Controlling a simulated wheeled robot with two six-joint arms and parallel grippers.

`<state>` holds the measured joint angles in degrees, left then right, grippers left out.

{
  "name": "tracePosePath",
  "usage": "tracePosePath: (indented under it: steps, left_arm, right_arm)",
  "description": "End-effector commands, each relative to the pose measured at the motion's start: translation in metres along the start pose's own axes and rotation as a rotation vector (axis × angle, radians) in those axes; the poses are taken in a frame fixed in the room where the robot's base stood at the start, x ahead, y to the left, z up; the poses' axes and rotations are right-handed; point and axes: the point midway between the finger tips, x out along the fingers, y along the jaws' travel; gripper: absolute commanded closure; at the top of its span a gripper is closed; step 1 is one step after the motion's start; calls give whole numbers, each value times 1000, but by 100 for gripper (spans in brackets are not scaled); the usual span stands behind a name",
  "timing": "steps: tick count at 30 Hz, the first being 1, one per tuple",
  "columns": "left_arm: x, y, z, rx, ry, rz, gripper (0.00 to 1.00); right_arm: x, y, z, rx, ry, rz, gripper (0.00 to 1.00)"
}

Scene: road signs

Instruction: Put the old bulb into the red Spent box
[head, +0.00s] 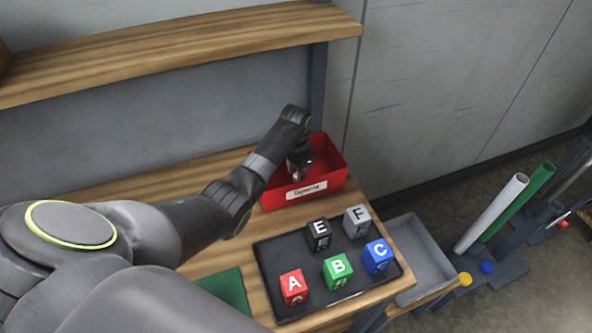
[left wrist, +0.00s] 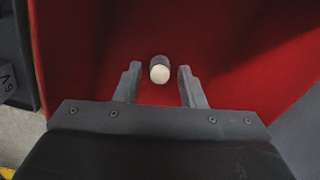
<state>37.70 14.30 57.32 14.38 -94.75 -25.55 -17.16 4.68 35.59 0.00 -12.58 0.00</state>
★ ★ ★ ★ ★ ★ ★
- [WRITTEN TASK]:
Write out the listing above exactly as it stands, pictures excluded.

- [RESULT]:
Controlling a simulated wheeled robot with two six-joint arms and parallel grippers.

`<state>` holds the measured joint angles in degrees, left then right, grippers left out.

{
  "name": "tracePosePath",
  "usage": "tracePosePath: (indented under it: steps, left_arm, right_arm)",
  "description": "End-effector commands, each relative to the pose measured at the motion's start: translation in metres along the start pose's own axes and rotation as a rotation vector (axis × angle, radians) in those axes; the poses are taken in a frame fixed in the room where the robot's base stood at the start, x ahead, y to the left, z up; the poses' axes and rotations are right-handed; point and axes: the point midway between the finger tips, x out along the fingers, y along the jaws' travel; gripper: absolute commanded closure; at the top of its span a gripper is closed; step 1 is one step after the motion's start; calls give whole numbers, each value times 1000, but by 100 for gripper (spans in brackets are not scaled); the usual span stands behind a name",
  "timing": "steps: tick count at 30 Hz, the first being 1, one per tuple",
  "columns": "left_arm: x, y, z, rx, ry, rz, gripper (0.00 to 1.00); right_arm: x, y, z, rx, ry, rz, gripper (0.00 to 1.00)"
}

Scene: road signs

Instruction: Put the old bulb into the red Spent box
[head, +0.00s] 
[left wrist, +0.00s] 
<state>37.70 14.30 57.32 14.38 -94.75 -25.55 -17.16 4.68 35.59 0.00 -12.58 0.00</state>

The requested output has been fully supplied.